Lincoln also favored central banking and had been a proponent of the old Bank of the United States, which was a forerunner to the federal reserve system we have today. But since Andrew Jackson had killed the Second Bank of the United States in 1836, no national banking system existed in America until Lincoln signed a series of laws creating one in the early 1860s. These nationally-chartered banks also issued paper currency known as “greenbacks” that were not backed by gold. With so much put into circulation, this fiat money was highly inflationary, and by 1864 had lost two-thirds of its value. This caused an unstable monetary supply, something central banking is supposed to prevent. We seem not to have learned any lessons.
So as we can see, Lincoln was, in the words of Professor DiLorenzo, the “Great Centralizer.” He believed that government, not the free market, was the best solution for economic distress and was the best vehicle for economic growth. The only clear reason that conservatives embrace Lincoln is his supposed attachment to racial equality. This is Jack Kemp’s main argument. But this is also a myth. Nothing in Lincoln’s career even suggests he believed in civil rights for blacks. He wasn’t even an abolitionist. Lincoln only moved toward freedom for the slaves when it became militarily expedient to do so. He was adamant on more than one occasion that the war was not being fought to free slaves, ordered commanders to return runaways to their masters, and drafted an Emancipation Proclamation that freed no one.
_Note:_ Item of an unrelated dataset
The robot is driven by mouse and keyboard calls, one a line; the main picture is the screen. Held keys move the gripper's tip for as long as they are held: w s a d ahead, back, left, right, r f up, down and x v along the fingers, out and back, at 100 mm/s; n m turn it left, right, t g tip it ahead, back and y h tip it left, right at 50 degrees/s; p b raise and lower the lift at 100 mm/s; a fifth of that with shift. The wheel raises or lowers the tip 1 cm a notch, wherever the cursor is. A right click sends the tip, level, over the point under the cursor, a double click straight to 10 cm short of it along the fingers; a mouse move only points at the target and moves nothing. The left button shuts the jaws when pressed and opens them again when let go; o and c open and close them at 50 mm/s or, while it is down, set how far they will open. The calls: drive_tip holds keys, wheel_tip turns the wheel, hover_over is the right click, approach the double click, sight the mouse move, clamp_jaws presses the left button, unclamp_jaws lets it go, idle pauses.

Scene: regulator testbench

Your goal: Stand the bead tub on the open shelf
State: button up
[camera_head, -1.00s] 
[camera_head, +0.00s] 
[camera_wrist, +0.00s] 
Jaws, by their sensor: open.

For conservatives to revere Lincoln is, to borrow from Winston Churchill, “a riddle wrapped in a mystery inside an enigma.” Nothing Lincoln believed is consistent with today’s Republican economic philosophy. Embracing the mantle of Goldwater, Reagan, or even Coolidge would be much more in line with an economic philosophy of free enterprise. We have a party of centralization. Let us now have a party of capitalism.